Soziales Miteinander

Nach der ersten Station in Anatolien kommen die Jugendlichen in die Region Antalya, im dichter besiedelten, städtisch geprägten Südwesten der Türkei gelegen. Hier werden sie an das soziale Miteinander herangeführt und treffen andere Jugendliche. "In dieser Zeit müssen wir ihre Rückkehr und Reintegration vorbereiten", sagt Michael Eskau. Ein wichtiger Baustein kann ein Schulabschluss sein, den die Jugendlichen direkt vor Ort, in einer eigenen kleinen Schule, ablegen können. Alle Schulabschlüsse außer dem Abitur sind hier möglich. Auch Berufspraktika können gemacht werden, etwa als Maler, Maurer oder Friseur. Weil jeder Jugendliche regelmäßig einzeln von Mitarbeitern aus Bethel aufgesucht wird, können nicht mehr als 22 Teilnehmende in der Türkei gleichzeitig versorgt werden. Die aufwändigen Dienstreisen müssen gut geplant werden, denn auch innerhalb der Türkei liegen die Standorte bis zu 1.400 Kilometer auseinander.

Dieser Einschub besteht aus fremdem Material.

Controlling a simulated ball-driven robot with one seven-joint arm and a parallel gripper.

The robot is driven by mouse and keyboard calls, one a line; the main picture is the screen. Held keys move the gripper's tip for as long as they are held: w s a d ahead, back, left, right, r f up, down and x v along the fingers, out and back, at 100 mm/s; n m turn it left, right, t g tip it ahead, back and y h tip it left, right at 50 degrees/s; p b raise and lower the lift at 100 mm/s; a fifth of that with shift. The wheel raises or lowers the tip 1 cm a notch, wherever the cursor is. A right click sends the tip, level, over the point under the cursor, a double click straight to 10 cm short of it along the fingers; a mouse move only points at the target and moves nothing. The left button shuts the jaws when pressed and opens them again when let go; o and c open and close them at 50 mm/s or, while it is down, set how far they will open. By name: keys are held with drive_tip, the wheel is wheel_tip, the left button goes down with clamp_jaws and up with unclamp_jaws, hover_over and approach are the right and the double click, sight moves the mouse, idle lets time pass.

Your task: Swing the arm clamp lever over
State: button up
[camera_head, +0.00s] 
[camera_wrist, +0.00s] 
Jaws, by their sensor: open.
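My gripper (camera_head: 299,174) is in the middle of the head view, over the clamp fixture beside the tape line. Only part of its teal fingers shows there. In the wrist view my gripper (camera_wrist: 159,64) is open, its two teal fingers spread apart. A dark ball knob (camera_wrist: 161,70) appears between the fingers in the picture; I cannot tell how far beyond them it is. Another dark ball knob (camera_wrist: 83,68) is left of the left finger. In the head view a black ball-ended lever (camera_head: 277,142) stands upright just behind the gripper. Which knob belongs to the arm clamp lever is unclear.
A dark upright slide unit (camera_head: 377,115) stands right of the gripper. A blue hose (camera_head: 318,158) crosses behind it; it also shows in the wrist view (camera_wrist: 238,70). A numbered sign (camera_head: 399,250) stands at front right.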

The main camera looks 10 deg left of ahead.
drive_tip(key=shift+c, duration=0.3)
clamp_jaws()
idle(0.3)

In der "Zentrale" in Gütersloh pflegt die pädagogische Mitarbeiterin Birgit Timmerhans Kontakte zu den Eltern und organisiert die Rückkehr der Jugendlichen. Sie kümmert sich um geeignete Anschlussmaßnahmen und unterstützt den Start in eine schulische oder berufliche Laufbahn. Oftmals muss eine umfassende Lebensperspektive entwickelt werden, denn die Rückkehr ins Elternhaus ist nicht immer erwünscht.


Auch in Bulgarien

Seit drei Jahren gibt es auch Angebote in Bulgarien. In dem EU-Land lässt sich vieles einfacher regeln, etwa bei den Krankenversicherungen oder der Aufenthaltsgenehmigung. Mittlerweile werden in Bulgarien Plätze für 15 Jugendliche bereitgestellt, die von 37 Mitarbeitenden betreut werden. Das Angebot richtet sich vornehmlich an Mädchen, die oftmals stark sexualisiert sind und die in dem anatolischen Gesellschaftsgefüge anecken würden. Bethel arbeitet in Bulgarien eng mit einer Kinder- und Jugendpsychiatrie zusammen. Es gibt Überlegungen, in einem dritten Land aktiv zu werden. "Aber es muss alles passen", sagt Michael Eskau.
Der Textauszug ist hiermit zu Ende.